-- Begin RECORDS FOR PROCESSING --
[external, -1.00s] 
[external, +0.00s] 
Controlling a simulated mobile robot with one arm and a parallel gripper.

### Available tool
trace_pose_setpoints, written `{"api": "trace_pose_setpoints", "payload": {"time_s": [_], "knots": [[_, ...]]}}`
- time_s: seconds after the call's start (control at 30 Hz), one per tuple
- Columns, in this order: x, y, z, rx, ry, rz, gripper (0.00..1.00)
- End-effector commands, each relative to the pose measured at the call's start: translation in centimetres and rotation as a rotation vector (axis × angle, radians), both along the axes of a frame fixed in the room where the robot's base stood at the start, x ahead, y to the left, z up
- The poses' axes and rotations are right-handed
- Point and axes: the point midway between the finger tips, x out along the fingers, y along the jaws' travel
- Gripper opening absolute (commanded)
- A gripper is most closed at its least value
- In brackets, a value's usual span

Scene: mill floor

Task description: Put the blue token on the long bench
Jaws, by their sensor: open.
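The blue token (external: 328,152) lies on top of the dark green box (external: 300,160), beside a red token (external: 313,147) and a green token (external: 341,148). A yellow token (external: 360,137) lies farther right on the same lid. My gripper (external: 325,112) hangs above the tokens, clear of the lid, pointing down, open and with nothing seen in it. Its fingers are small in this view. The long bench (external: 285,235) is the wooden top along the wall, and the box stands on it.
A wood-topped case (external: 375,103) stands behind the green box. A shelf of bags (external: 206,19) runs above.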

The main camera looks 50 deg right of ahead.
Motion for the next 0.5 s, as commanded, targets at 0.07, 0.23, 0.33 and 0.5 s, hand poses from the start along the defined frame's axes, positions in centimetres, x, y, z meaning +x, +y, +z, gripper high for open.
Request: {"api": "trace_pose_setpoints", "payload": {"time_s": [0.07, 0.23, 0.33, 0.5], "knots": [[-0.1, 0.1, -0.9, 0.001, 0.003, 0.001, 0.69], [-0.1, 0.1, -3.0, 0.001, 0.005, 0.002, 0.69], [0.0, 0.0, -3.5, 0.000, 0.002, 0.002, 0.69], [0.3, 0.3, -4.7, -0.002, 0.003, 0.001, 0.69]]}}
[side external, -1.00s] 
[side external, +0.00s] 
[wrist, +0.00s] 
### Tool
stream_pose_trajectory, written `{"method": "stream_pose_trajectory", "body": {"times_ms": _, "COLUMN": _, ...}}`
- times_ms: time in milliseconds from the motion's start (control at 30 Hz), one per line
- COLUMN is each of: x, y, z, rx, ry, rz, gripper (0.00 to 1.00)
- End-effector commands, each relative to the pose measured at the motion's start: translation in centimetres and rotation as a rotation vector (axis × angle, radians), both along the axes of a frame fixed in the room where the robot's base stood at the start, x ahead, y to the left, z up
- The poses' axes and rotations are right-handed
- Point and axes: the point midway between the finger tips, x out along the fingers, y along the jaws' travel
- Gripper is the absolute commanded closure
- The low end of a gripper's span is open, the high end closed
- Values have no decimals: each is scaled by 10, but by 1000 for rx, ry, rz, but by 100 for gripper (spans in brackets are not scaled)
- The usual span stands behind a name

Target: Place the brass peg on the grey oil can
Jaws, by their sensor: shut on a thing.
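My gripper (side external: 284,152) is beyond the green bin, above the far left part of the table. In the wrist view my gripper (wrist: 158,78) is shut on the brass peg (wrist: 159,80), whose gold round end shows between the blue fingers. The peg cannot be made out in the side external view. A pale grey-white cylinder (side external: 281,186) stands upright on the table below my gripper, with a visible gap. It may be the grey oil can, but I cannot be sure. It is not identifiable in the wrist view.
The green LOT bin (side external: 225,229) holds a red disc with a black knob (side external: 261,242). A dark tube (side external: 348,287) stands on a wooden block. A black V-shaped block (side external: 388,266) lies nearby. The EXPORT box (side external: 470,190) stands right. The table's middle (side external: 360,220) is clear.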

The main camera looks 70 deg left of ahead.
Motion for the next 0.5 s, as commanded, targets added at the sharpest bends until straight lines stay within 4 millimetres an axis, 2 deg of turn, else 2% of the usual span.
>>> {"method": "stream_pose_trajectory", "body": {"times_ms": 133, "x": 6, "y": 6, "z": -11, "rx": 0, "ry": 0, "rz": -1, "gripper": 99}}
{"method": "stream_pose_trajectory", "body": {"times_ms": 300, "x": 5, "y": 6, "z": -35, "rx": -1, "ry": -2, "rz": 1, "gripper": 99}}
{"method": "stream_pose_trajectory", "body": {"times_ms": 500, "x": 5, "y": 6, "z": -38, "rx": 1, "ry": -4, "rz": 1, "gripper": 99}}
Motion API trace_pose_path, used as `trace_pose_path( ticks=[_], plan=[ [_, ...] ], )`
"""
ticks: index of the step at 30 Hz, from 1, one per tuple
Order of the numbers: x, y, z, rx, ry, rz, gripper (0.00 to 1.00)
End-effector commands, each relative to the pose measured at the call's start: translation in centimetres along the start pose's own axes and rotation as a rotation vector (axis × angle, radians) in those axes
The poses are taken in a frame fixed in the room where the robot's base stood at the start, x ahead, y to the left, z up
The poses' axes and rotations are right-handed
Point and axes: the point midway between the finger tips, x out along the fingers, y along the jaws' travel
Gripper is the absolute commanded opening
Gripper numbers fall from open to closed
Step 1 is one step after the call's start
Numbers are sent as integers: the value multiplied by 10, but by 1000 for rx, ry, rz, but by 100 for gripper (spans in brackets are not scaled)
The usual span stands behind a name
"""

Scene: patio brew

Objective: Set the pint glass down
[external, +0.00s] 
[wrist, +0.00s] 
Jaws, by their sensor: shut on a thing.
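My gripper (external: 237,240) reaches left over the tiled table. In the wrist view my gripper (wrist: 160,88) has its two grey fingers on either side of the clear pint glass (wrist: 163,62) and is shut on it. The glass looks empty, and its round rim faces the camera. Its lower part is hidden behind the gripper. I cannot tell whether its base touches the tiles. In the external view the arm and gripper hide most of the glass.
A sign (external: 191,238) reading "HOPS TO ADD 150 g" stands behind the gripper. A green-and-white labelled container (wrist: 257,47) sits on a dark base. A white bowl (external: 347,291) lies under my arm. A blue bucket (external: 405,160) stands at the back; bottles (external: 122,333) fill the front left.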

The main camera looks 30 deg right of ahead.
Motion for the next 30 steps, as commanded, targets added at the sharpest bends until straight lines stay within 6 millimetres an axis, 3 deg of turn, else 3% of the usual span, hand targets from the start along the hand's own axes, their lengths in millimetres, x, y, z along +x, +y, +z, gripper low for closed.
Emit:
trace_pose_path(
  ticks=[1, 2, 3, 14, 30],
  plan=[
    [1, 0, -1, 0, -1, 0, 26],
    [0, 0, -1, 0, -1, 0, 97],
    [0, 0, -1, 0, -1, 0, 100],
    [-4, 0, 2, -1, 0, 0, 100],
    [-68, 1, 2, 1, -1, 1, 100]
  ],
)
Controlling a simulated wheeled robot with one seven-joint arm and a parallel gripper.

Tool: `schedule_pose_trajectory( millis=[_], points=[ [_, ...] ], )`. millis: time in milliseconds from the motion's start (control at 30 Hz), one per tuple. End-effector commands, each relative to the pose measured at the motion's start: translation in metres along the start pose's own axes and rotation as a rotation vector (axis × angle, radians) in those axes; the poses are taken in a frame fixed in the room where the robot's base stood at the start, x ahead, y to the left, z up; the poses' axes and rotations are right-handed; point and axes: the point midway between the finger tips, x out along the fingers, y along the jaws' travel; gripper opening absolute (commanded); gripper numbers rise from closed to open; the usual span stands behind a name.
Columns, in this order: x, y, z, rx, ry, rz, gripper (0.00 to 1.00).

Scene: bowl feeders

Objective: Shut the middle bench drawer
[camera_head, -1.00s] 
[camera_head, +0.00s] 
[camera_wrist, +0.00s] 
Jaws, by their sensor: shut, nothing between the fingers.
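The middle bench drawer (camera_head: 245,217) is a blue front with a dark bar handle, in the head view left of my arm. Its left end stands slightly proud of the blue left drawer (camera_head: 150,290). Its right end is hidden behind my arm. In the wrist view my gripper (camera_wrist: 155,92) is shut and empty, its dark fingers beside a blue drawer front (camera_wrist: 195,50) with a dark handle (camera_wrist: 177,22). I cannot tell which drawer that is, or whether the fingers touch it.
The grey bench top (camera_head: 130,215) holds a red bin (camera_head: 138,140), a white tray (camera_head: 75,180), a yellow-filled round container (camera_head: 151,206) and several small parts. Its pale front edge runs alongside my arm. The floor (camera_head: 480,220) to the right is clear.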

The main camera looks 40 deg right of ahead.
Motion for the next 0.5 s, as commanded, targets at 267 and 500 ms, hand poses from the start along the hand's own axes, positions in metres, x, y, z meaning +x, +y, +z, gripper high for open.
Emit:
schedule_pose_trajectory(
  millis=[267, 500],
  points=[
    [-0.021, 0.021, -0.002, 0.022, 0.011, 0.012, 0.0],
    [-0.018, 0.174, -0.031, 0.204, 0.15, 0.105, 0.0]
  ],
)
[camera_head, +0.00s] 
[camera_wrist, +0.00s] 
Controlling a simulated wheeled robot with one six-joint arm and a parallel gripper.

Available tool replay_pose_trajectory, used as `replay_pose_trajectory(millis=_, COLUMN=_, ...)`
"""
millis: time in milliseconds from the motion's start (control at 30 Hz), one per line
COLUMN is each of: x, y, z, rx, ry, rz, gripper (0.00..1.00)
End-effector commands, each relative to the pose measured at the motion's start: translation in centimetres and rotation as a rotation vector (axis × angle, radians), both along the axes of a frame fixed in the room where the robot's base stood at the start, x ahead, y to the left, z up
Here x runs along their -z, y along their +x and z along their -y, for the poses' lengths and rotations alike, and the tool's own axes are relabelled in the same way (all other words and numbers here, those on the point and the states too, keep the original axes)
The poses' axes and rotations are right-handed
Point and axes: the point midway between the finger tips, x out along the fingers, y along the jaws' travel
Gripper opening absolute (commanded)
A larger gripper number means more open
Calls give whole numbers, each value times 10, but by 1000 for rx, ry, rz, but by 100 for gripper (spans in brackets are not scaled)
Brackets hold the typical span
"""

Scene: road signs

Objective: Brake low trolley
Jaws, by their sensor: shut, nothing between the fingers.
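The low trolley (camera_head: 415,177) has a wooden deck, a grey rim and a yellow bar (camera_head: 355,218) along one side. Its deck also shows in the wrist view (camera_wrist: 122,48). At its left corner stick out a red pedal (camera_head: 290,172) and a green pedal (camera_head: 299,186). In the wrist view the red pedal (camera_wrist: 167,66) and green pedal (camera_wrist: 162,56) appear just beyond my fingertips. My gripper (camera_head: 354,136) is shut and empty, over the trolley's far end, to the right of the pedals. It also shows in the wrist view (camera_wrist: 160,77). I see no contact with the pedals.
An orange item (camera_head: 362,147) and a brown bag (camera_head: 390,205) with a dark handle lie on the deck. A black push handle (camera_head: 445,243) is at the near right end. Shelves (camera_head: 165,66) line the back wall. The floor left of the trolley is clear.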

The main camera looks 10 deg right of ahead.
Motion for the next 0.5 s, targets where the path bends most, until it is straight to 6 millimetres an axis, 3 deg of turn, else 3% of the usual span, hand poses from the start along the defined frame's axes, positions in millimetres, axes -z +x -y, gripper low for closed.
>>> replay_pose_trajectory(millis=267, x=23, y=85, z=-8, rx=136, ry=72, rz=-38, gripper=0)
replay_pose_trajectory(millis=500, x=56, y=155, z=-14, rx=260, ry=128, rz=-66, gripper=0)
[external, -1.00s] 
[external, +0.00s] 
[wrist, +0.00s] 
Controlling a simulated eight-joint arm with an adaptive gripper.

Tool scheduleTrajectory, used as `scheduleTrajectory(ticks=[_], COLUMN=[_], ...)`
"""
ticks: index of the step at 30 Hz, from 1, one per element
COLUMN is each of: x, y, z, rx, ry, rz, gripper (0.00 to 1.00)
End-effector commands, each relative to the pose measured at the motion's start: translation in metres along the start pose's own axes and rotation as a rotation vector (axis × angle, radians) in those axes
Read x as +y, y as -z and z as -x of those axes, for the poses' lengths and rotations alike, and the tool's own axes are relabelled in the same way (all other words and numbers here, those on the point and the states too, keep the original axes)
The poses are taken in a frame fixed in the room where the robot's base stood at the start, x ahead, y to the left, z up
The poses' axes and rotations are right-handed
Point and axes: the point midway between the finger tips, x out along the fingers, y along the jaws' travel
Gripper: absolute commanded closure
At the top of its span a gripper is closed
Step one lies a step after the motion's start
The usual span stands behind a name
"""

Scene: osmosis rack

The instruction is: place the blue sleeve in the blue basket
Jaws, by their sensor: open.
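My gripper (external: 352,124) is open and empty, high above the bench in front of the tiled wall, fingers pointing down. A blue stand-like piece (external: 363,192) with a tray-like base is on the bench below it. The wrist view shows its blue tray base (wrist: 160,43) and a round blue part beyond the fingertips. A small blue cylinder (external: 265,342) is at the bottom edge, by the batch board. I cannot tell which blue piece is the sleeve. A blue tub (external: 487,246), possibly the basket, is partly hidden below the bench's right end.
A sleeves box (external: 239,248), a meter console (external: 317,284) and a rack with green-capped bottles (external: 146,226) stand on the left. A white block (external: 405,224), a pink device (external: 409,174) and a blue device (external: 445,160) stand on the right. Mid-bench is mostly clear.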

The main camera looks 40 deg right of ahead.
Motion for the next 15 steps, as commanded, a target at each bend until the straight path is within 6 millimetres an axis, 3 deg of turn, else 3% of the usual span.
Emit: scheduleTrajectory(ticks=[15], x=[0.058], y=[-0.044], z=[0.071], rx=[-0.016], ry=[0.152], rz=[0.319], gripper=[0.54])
-- End RECORDS FOR PROCESSING --
Write the lines again exactly, beginning at the line that has "Scene: osmosis rack" and stopping after the line that has "The instruction is: place"; include no other lines.

Scene: osmosis rack

The instruction is: place the blue sleeve in the blue basket

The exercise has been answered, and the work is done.